Others put it more gently. “No one would debate that there are financial problems in the district, said Rev. Mark Kelly Tyler, the pastor of Mother Bethel AME Church, which has joined together with a coalition of faith-based groups to voice concerns about the plan. “But is it so bad that the only answer is to shutter 64 schools and remove the remaining 20 percent to charter schools?”
“We’ve already privatized the prison system, and now it seems we’re going to turn over to corporations the responsibility of educating America’s children,” Tyler said.
“Is this the dissolution of urban public schools? Is this treating schools as a commodity?” said James Lytle, a professor at the University of Pennsylvania’s Graduate School of Education. “Are we essentially saying that if you’re poor and of color, you’re out of luck?”

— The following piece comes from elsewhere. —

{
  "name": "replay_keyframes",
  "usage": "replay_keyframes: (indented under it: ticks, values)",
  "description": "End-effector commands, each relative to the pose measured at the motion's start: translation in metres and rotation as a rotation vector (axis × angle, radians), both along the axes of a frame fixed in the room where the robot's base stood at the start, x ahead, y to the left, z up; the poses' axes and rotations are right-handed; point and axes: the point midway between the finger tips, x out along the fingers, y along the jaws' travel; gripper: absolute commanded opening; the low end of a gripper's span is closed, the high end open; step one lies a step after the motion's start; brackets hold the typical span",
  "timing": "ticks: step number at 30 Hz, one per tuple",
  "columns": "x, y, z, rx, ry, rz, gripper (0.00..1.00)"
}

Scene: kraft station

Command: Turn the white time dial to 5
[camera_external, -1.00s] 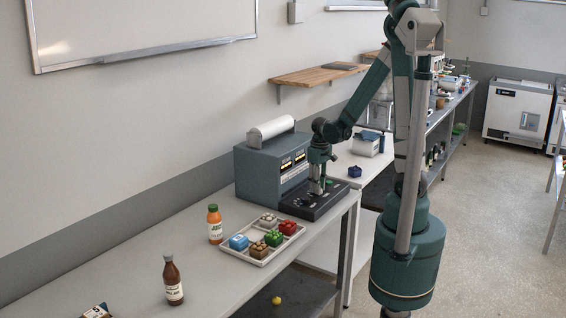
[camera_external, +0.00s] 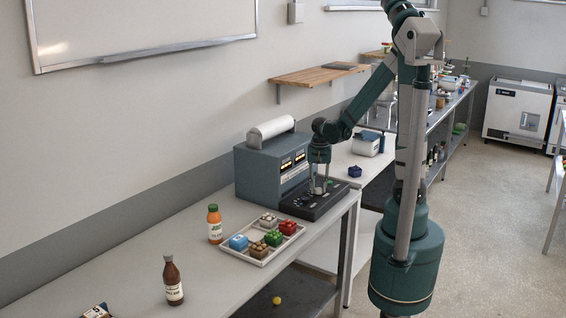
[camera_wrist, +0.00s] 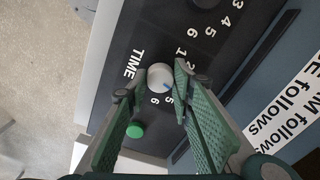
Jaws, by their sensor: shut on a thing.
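The white time dial (camera_wrist: 158,77) sits on the dark control panel (camera_wrist: 118,60) beside the printed word TIME, in the wrist view. A short blue mark on the dial points to the lower right, toward the printed 5 (camera_wrist: 169,99). Exact alignment is hard to tell. My gripper (camera_wrist: 153,81) is shut on the dial, with a green-padded finger on each side. In the external view my gripper (camera_external: 319,187) reaches down onto the panel of the blue-grey machine (camera_external: 262,175) and hides the dial.
A green button (camera_wrist: 134,131) lies near the left finger. A second, dark dial (camera_wrist: 206,3) is at the top of the wrist view. A tray (camera_external: 238,254) of coloured blocks, an orange bottle (camera_external: 215,227) and a brown bottle (camera_external: 173,283) stand on the bench left of the machine.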

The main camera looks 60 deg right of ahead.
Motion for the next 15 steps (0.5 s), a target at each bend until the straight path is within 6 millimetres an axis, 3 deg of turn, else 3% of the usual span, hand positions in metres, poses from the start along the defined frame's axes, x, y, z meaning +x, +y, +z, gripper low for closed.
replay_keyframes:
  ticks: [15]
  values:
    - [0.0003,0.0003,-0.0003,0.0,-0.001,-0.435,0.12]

Treating Schools Like Stocks
Philadelphia is not alone in its aggressive shift toward privatization. Cities like New York, Chicago, Los Angeles, Detroit, New Orleans and Cleveland have experimented with different iterations of what, in school reform parlance, is called a “portfolio management” model. The model envisions schools and teachers as either effective or ineffective, and calls for schools to be treated like stocks in an investment portfolio whereby low-performing schools get jettisoned and effective schools get expanded and replicated. While portfolio management looks different from city to city, it generally calls for the decentralization of a school district and the deregulation of public education more broadly so that outside operators can take over the lowest-performing schools. Theoretically, students in schools that are slated for closure can move to better ones, and the competition between networks and schools is supposed to foster positive growth among everyone.
But it turns out that schools do not behave quite like stocks, experts say. “It’s a pretty shaky analogy, because it’s not always so easy in real life,” said Katrina Bulkley, a professor of educational leadership at Montclair State University.

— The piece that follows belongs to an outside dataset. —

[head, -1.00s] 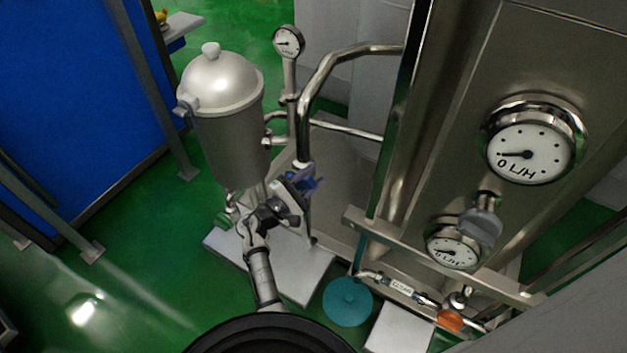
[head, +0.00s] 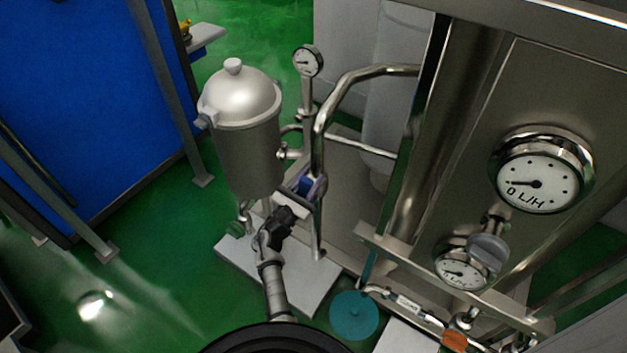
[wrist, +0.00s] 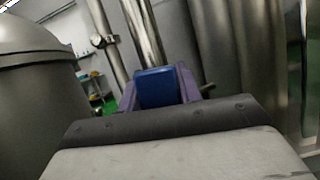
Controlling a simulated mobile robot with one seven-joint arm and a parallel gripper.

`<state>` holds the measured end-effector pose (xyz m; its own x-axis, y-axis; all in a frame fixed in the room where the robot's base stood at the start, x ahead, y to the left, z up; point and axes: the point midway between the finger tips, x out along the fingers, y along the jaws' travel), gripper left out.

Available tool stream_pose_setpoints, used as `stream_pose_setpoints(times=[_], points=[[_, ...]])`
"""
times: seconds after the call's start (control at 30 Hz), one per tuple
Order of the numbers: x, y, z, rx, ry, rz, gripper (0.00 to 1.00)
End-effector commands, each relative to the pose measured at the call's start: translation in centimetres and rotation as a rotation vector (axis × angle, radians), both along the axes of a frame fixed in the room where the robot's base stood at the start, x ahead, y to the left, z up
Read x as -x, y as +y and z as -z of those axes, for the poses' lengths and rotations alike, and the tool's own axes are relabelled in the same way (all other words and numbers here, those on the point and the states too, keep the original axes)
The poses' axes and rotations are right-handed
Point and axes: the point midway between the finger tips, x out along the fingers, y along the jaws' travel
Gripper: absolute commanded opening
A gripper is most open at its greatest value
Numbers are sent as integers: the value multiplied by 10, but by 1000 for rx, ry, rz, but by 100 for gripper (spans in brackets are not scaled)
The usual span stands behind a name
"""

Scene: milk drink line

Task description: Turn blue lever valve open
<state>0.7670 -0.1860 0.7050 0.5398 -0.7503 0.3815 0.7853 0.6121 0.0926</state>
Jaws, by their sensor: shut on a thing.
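The blue lever valve (wrist: 157,88) shows in the wrist view as a blue block between the two purple fingers of my gripper (wrist: 158,92). My gripper is shut on it. In the head view my gripper (head: 311,187) is at the pipework just right of the steel tank, with a bit of the blue lever (head: 304,185) showing by the fingers. The valve body behind the gripper is mostly hidden, and I cannot tell the lever's exact angle.
A domed steel tank (head: 247,140) stands close left of my gripper. A bent steel pipe (head: 345,88) rises close on the right. A tall steel cabinet with round gauges (head: 538,183) fills the right side. Green floor (head: 150,240) is open at lower left.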

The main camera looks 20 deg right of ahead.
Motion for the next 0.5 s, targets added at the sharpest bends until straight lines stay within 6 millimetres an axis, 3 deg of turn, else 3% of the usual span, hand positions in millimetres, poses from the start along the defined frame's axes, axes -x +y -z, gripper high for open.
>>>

School closures cause a great deal of upheaval into students’ lives, said Alycia Duncan, a tenth grader at West Philadelphia High School. Duncan’s active with the Philadelphia Student Union, a youth organizing group that’s fought back against the proposed plan. Asking students to leave a school, even a low-performing one, and go to one across town, where there may be territorial conflict, and where students are unfamiliar with a new school, distracts students from their schoolwork, she said. “It takes time to get used to staff members if you need help or you need recommendations. You need to know who you can go to,” Duncan said. “Especially if you have problems at home, you need someone you can trust and talk to so you can focus on your schooling.”
Under the proposed plan, Philadelphia would shut down 40 of its underutilized or low-performing school sites, and another six schools would close every year until 2017, when 40 percent of the district’s current 146,000 students would be enrolled in charter schools.

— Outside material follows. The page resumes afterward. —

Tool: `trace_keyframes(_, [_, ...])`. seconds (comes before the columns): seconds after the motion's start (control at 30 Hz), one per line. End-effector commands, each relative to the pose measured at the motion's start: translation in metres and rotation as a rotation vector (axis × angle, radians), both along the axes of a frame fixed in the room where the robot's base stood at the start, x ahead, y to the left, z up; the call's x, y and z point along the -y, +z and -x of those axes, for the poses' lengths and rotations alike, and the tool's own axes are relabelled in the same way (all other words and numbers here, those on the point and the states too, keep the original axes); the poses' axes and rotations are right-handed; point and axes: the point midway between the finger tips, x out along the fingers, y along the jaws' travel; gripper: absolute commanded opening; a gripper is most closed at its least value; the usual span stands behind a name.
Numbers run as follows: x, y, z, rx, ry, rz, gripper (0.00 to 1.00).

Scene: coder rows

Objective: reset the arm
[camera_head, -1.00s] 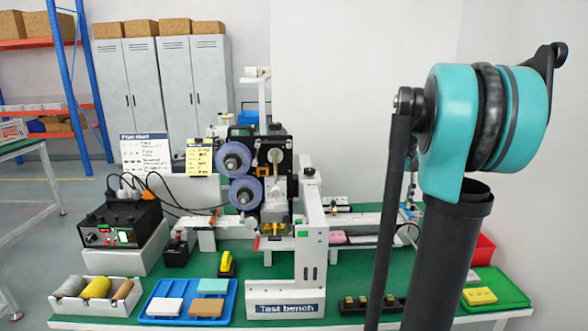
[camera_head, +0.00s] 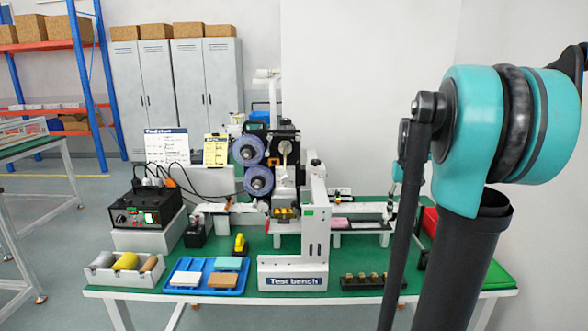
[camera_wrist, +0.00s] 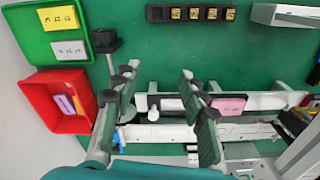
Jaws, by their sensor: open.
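My arm rises at the right of the head view, with a black link and a teal joint. My gripper (camera_wrist: 160,115) shows in the wrist view with its two fingers spread apart and nothing between them. It hangs above the white conveyor rail of the test bench (camera_head: 292,281). A pink block (camera_wrist: 229,105) lies on the rail just right of the right finger, and I cannot tell whether they touch.
A red bin (camera_wrist: 60,104) and a green tray (camera_wrist: 42,32) with yellow and white cards lie left of my gripper. A black holder (camera_wrist: 192,13) with yellow pieces is at the top. A blue tray (camera_head: 205,291) and a black power unit (camera_head: 146,207) stand on the bench's left.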

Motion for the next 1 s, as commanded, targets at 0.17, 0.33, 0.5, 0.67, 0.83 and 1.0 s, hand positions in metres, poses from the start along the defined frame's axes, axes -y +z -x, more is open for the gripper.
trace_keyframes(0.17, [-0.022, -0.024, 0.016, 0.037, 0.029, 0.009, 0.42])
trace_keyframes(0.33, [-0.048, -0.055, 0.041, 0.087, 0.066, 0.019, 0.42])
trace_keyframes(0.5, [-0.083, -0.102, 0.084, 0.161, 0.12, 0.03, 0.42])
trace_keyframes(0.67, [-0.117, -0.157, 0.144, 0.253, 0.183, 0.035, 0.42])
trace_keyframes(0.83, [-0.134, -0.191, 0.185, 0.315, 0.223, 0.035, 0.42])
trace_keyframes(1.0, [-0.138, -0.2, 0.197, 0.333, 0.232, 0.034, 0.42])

Not only is shutting down low-performing schools a disruptive and politically fraught task, Bulkley said, but figuring out how to replicate the successes of one school in another site remains a stubborn challenge to education reformers. “From a research perspective we don’t have a clear sense that you can take a school that is doing well and duplicate it with the same results and sustain that over time,” she said, noting that in the last decade some groups in Philadelphia had had successes with transferring strong structures to other schools. Yet every school has its own unique quirks and educational culture.
“Nobody has figured out how to clone the principal,” said Bulkley.
Does Privatization Work?
Experts say the jury’s still out on whether portfolio management models actually lead to any academic gains for students. Indeed, researchers from Education for Action, a Philadelphia-based educational research group, say that based on the available research, there’s no conclusive evidence that portfolio management models lead to measurable academic gains. Philadelphia has already tried the model, in fact. Ten years ago the state took control of Philadelphia schools, dismantling the publicly elected nine-member school board and creating a five-person School Reform Commission which first hired a CEO, then handed over dozens of schools to private corporations, non-profits and local universities for management. It was the largest experiment with private management of public schools. That push toward privatization did not lead to any measurable improvements in academic performance for Philadelphia students, Research for Action found.
And yet, school reformers and politicians around the country continue to turn to the model as a way to better their schools. Public frustration and fatigue with traditionally managed public schools and seemingly recalcitrant public institutions has created the political space for a surge of privately managed schools. Indeed, in 2008 just eight cities were using a version of the portfolio management model. As of last year, it was up to two dozen, according to Research for Action.
The model has been aggressively pushed by venture philanthropists like the Gates Foundation, which fund pilot programs and research, and are also involved in policymaking and talent development from the district level all the way up the the federal Department of Education. “Part of what’s changed is the amount of high profile support for privatization and the charterization led by the Gates foundation and the Walton Family Foundation,” said Lytle. “Particularly with Gates, there is the symbolic notion that if Gates supports it it must be good.”
Portfolio management has become a popular tactic for states with big cities which, like Philadelphia, have high concentrations of poor kids and families of color. Philadelphia has 249 public schools, and 198 of them serve free lunch to the entire school—the rates of those who are eligible for free or reduced lunch are used as a proxy for poverty measures. Of Philadelphia’s 146,000 students, a full 56 percent of them are black. And as it is, 25 percent of the city’s schoolkids are enrolled in charter schools.
“For [portfolio management] to work, in this theoretical perfect world, everyone needs complete access to what their choices are and there need to be strong accountability systems in place,” said Stephanie Levin, Research for Action’s associate director. “Even if you’ve got all that it presumes that kids will get into schools they think are best match for them, and that hasn’t happened in Philadelphia in recent history.”
The mandate for communities is clear, advocates and researchers alike said. People need to organize themselves to speak up about the proposed plan, and keep up the public pressure to demand the changes they want to see in the plan. At hastily planned town hall meetings organized by faith and education groups and at community forums hosted by the school district, community members have been turning out in droves to protest the plan.
Duncan, the high school student, plans on taking part in upcoming community forums to voice her concerns. “My main question is: What if this all fails? What are they going to do then?”